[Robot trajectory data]
§ §

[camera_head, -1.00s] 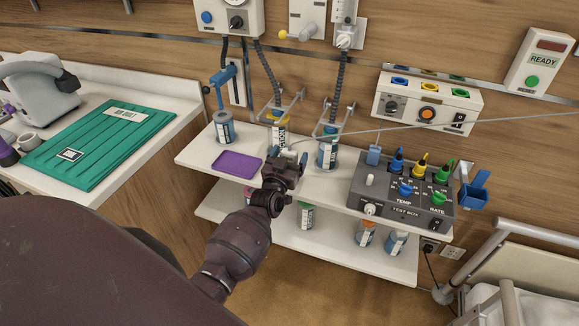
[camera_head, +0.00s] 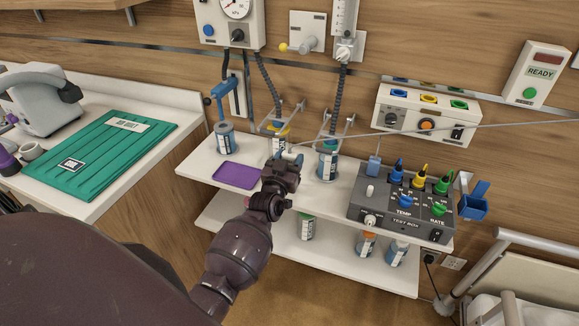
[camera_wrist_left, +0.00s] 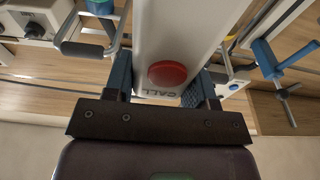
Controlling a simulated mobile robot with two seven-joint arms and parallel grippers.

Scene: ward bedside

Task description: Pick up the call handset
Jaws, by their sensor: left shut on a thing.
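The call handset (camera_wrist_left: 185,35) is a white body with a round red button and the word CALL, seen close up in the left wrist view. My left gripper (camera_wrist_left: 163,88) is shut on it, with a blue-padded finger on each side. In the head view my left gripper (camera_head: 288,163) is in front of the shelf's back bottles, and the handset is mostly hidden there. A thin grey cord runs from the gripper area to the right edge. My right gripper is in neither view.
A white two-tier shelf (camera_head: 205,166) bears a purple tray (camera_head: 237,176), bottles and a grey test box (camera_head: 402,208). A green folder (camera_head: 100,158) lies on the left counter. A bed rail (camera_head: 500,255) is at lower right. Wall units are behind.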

§ §

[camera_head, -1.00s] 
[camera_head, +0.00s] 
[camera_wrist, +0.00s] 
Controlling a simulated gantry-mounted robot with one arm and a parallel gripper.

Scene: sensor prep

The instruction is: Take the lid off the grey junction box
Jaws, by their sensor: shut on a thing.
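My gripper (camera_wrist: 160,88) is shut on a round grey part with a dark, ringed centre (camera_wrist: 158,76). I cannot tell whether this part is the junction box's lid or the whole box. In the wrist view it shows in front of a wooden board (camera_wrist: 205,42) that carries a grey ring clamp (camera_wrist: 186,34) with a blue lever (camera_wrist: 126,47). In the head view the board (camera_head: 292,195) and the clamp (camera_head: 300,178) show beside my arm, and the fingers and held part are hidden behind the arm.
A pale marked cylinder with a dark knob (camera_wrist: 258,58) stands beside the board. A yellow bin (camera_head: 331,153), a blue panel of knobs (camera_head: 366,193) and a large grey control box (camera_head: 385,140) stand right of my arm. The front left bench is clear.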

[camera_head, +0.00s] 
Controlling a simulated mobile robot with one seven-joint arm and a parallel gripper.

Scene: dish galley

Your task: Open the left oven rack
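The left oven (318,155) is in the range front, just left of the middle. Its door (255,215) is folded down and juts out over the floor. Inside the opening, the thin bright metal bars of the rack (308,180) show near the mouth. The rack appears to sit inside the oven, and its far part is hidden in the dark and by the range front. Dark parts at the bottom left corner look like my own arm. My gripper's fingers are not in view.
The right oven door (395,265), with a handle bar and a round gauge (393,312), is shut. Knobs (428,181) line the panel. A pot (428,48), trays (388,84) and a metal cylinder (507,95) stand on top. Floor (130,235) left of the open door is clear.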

§ §

» **What you should do**
Copy each line above that contains the word "parallel".

» **Expected answer**
Controlling a simulated mobile robot with two seven-joint arms and parallel grippers.
Controlling a simulated gantry-mounted robot with one arm and a parallel gripper.
Controlling a simulated mobile robot with one seven-joint arm and a parallel gripper.

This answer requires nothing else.